De um lado, o povo que aprova as políticas sociais de um governo que pela primeira vez ousou cumprir promessas de campanha e colocou em prática programas que visam diminuir o fosso de desigualdade tão característico das sociedades capitalistas. De outro lado, o surgimento de meios de comunicação alternativos aliados a jornalistas que não compactuaram com o descaramento dos grandes monopólios da imprensa, a internet também foi uma das trincheiras, por meio dos blogs que divulgavam outros pontos de vista e mostravam a incongruência das notícias mentirosas e caluniosas, grupos de discussão se formaram e as mensagens disseminavam-se rapidamente. As tentativas de golpe foram denunciadas, os lacaios dos grandes jornais, revistas e emissoras de televisão sentiram a força dos leitores e espectadores que cobraram um posicionamento ético, cancelaram suas assinaturas e buscaram outras fontes de informações.

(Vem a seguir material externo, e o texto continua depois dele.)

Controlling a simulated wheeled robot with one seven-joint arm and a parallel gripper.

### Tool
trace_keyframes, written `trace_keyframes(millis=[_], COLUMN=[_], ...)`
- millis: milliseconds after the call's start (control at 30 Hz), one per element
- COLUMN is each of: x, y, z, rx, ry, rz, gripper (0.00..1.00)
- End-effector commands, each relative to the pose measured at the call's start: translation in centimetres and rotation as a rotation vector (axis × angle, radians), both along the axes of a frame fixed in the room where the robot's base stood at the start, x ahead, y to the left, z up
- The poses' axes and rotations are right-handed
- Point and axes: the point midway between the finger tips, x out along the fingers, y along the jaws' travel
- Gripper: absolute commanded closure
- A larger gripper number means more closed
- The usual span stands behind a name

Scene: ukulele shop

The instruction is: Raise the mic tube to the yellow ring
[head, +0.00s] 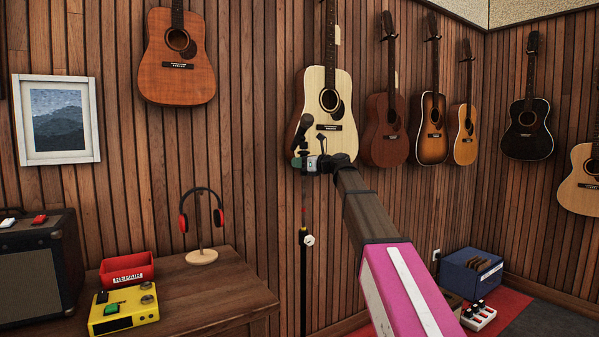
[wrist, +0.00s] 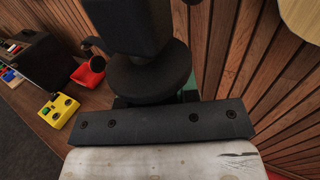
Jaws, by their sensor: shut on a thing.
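My gripper (head: 301,163) is shut on the upper end of the mic stand, just below the black microphone (head: 304,126). The thin mic tube (head: 304,205) runs down from my gripper, with a small red mark on it. It enters the thicker black lower pole (head: 303,280) at a clutch with a pale round knob (head: 308,240). A tiny yellowish band, probably the yellow ring (head: 303,228), shows just above the clutch. In the wrist view a black round part (wrist: 145,75) of the stand's head fills the top middle and hides the grip.
A wooden table (head: 225,285) stands left of the stand, with a headphone holder (head: 202,256), a red bin (head: 127,269) and a yellow pedal (head: 123,308). A pale guitar (head: 340,85) hangs on the wall behind the microphone. A blue crate (head: 470,272) stands on the floor at right.

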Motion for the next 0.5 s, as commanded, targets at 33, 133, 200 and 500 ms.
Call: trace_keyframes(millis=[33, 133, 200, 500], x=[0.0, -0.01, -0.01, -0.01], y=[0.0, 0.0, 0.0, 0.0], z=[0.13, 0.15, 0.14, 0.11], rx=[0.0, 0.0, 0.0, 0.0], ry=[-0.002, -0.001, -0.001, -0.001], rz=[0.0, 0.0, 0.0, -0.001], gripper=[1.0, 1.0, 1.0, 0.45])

Espero, caro arqueólogo, estarmos iniciando um novo tempo, com uma luta pela democratização dos meios de comunicação e para que estes estejam sujeitos às mesmas regras da Justiça impostas a toda sociedade. E que no seu tempo isso seja uma realidade, que as mídias tenham sua opinião, que até apóiem candidaturas, pois sabemos que a neutralidade não existe, mas que se pautem na ética, e que jornalistas, apresentadores, artistas façam o mesmo. A liberdade de expressão de cada um não pode subestimar a nossa inteligência e tentar nos manipular de forma grotesca e mentirosa.

No momento, apesar da derrota, grande parte dos meios de comunicação não se emendam e continuam na sua jornada inglória, perdendo cada vez mais a credibilidade.

Bem, caro arqueólogo, estas são algumas pistas para que você descubra um pouco mais a história da nossa sociedade, deixo também um aviso, se algum colega seu historiador for estudar esse período por meio da imprensa, será imperioso que ele busque compreender o porquê de tantas mentiras, e faça uma dura crítica das fontes. Espero que, nas suas escavações, você encontre mais vestígios sobre as lutas do nosso povo. Procure por esses Brasis e compreenderá a lição que acabamos de receber neste momento da nossa história.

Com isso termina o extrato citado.